***** GIVEN ENTRIES *****
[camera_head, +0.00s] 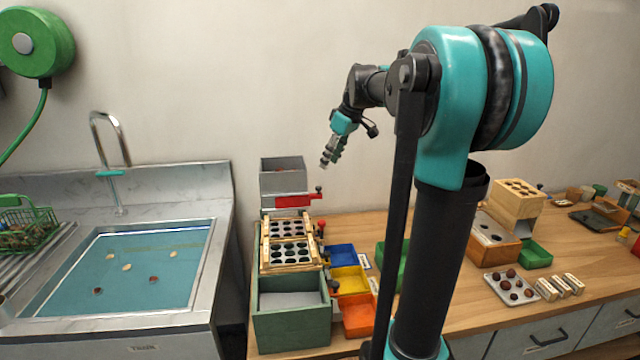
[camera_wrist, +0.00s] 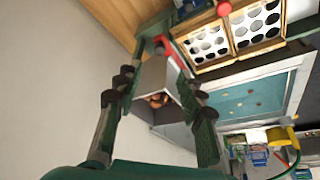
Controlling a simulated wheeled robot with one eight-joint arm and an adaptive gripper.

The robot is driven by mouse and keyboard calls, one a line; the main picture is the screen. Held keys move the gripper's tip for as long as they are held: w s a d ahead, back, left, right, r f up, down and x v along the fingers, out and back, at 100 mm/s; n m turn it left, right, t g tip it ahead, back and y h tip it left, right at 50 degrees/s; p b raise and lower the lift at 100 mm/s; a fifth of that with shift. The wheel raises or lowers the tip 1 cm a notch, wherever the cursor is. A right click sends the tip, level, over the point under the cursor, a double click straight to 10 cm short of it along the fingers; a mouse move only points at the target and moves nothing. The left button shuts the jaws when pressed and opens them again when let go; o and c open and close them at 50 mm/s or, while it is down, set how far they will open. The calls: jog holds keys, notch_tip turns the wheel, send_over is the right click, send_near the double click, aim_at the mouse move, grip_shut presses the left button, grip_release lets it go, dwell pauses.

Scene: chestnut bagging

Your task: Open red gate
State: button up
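The red gate (camera_head: 293,201) is a flat red plate under the grey hopper (camera_head: 283,174), with a small dark-stemmed red knob at its right end. In the wrist view the red gate (camera_wrist: 172,51) shows beyond my fingers, partly hidden. The grey hopper also shows there (camera_wrist: 153,77), with brown chestnuts (camera_wrist: 157,100) inside. My gripper (camera_head: 326,163) hangs in the air above and right of the gate, apart from it. In the wrist view my gripper (camera_wrist: 158,80) has its fingers spread with nothing held between them.
Below the gate stand a wooden sorting frame with holes (camera_head: 289,228) and a green box (camera_head: 290,335). Blue (camera_head: 342,256), yellow (camera_head: 349,281) and orange (camera_head: 358,315) bins sit to the right. A sink (camera_head: 130,265) is at the left. Air around my gripper is free.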

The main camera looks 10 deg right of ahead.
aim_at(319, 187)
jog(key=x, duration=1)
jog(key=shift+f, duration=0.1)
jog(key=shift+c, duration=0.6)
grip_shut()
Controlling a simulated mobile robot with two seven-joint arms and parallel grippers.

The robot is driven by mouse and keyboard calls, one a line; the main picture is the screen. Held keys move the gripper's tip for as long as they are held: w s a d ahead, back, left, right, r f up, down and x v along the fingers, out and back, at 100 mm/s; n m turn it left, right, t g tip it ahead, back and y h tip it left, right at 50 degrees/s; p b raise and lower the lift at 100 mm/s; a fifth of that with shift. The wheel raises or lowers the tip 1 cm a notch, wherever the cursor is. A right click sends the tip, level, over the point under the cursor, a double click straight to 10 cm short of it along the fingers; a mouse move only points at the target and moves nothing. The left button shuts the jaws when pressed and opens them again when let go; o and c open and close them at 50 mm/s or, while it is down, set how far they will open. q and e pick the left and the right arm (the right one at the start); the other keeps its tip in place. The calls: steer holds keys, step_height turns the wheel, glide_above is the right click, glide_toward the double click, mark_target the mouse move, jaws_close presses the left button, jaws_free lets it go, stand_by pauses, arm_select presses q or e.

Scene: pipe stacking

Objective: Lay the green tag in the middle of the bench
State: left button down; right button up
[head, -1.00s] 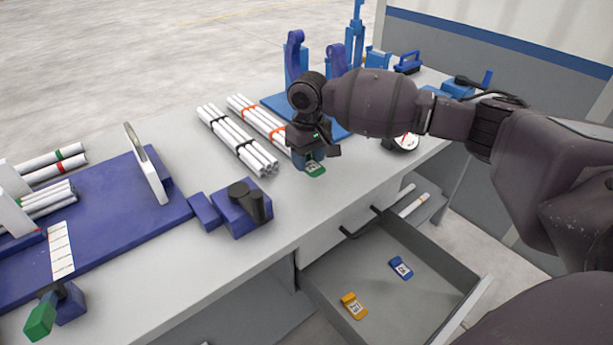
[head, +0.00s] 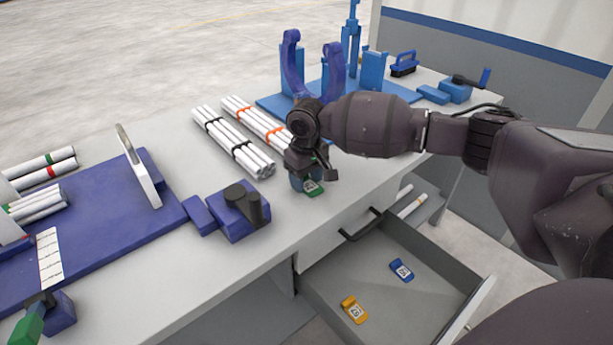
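My right gripper (head: 308,184) points down over the front part of the grey bench (head: 340,180), to the right of the pipe bundles. The fingers hide part of the tag. My left gripper is not in view.
Pipe bundles with black bands (head: 233,142) and orange bands (head: 256,122) lie behind the gripper. A blue clamp block (head: 232,216) stands left. Below, an open drawer (head: 395,307) holds an orange tag (head: 354,310) and a blue tag (head: 401,270).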

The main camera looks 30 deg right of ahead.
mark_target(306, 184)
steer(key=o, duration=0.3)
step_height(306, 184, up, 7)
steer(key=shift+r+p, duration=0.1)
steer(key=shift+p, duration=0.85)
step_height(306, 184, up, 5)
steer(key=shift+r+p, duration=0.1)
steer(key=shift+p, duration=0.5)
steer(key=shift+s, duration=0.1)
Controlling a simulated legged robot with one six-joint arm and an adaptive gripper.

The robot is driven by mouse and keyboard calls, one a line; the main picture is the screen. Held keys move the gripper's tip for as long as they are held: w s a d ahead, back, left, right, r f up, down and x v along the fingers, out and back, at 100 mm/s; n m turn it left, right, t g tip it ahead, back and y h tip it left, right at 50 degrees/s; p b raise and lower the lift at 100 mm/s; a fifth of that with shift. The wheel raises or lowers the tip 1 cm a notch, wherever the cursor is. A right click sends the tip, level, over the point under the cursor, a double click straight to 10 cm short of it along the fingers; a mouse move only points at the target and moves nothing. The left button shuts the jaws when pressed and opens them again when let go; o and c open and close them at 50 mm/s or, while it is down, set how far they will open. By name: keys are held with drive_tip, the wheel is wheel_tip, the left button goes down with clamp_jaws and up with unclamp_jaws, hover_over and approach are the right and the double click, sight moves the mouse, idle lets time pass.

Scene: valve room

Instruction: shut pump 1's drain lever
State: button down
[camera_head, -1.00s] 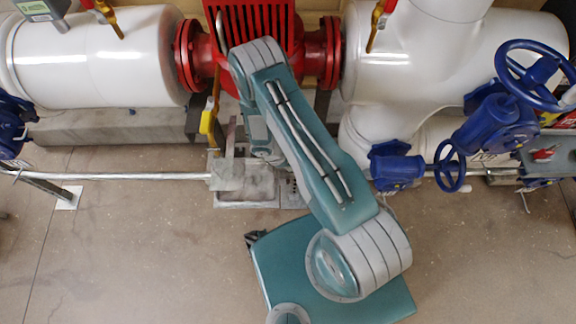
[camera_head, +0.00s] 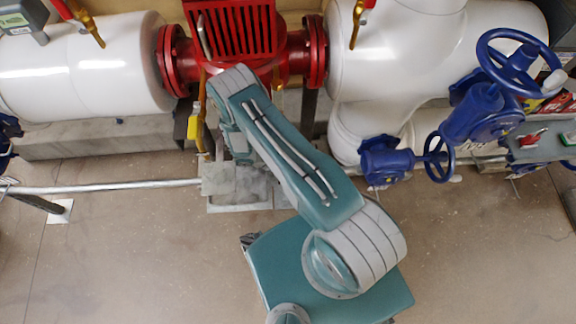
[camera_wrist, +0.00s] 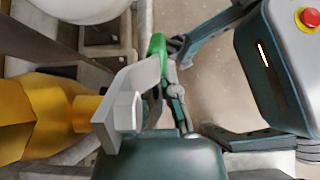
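In the wrist view, a brass-yellow valve body (camera_wrist: 45,110) fills the left side. A pale grey bracket-like lever part (camera_wrist: 128,100) stands in front of it, with a green piece (camera_wrist: 156,46) at its upper end. I take this to be the drain lever. My gripper (camera_wrist: 172,62) is right beside the green piece; whether it touches or grips it is unclear, and its finger spacing is hidden. In the head view, my arm covers the gripper. A yellow piece (camera_head: 195,121) hangs below the red pump (camera_head: 240,35), left of my arm.
White pipes (camera_head: 85,65) flank the pump. A horizontal metal rail (camera_head: 110,187) runs low at left. Blue handwheels (camera_head: 517,62) and a grey control box (camera_head: 545,140) stand at right. The concrete floor (camera_head: 120,260) is clear in front.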

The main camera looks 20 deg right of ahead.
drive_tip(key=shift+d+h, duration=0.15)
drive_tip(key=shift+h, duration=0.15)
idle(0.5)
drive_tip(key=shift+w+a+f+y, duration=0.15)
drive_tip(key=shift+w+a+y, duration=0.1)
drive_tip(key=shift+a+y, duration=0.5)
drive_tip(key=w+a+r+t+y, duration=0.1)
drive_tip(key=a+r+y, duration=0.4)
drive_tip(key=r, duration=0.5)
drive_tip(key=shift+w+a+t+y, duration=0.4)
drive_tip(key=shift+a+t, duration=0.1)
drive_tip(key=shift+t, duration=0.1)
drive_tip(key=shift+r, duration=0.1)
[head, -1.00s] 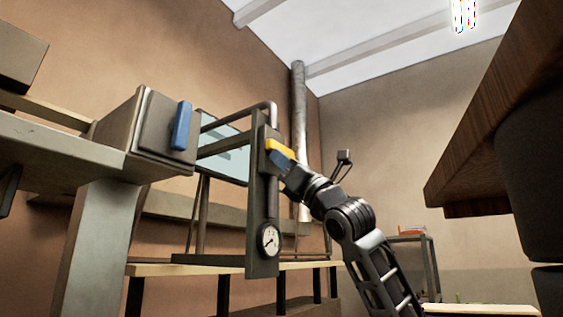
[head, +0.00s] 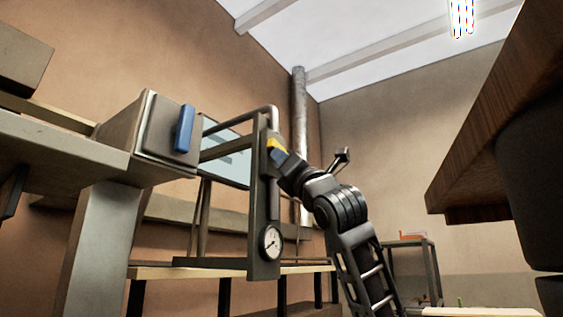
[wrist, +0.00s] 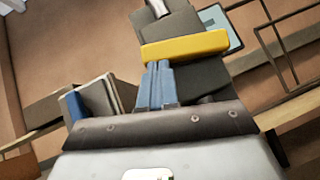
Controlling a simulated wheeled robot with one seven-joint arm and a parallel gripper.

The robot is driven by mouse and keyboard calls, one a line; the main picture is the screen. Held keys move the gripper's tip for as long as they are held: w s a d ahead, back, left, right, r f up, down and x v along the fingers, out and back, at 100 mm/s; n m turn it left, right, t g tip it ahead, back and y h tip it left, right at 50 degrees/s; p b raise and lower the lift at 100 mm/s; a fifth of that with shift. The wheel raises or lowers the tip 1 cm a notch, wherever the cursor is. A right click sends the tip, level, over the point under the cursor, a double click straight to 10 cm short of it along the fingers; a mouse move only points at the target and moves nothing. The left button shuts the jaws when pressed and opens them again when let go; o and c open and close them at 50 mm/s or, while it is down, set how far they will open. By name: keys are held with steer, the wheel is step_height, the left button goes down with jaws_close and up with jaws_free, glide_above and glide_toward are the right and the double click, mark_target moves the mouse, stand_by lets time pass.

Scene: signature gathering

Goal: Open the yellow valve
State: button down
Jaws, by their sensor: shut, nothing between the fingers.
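The yellow valve (head: 274,144) is a bar-shaped handle on a dark upright panel with a pipe. In the head view it is small and partly hidden by my gripper. In the wrist view the yellow handle (wrist: 205,44) lies across the panel, nearly level, with its right end slightly higher. My gripper (head: 279,155) is right at the valve, its blue fingers shut together with nothing between them. In the wrist view the fingertips (wrist: 158,66) meet the handle's lower edge, left of its middle. I cannot tell whether they touch it.
A round gauge (head: 271,243) sits low on the same panel. A grey box with a blue handle (head: 184,128) stands to the left, and it also shows in the wrist view (wrist: 76,104). A wooden tabletop (head: 480,150) juts in at the right. A small shelf (head: 412,243) stands behind.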

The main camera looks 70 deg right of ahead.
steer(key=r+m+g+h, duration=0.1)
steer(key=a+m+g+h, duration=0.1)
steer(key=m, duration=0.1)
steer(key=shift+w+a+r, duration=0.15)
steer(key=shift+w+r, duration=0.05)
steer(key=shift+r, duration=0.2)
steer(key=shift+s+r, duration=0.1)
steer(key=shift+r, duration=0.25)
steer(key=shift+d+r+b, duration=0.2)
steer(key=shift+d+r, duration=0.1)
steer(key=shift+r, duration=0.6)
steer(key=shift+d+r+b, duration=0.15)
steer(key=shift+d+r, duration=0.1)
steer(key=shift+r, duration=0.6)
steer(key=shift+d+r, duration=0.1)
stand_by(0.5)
*****
#### WORK TO BE COMPLETED:
Copy out the lines that hold "simulated".

#### CORRECT OUTPUT:
Controlling a simulated wheeled robot with one eight-joint arm and an adaptive gripper.
Controlling a simulated mobile robot with two seven-joint arms and parallel grippers.
Controlling a simulated legged robot with one six-joint arm and an adaptive gripper.
Controlling a simulated wheeled robot with one seven-joint arm and a parallel gripper.

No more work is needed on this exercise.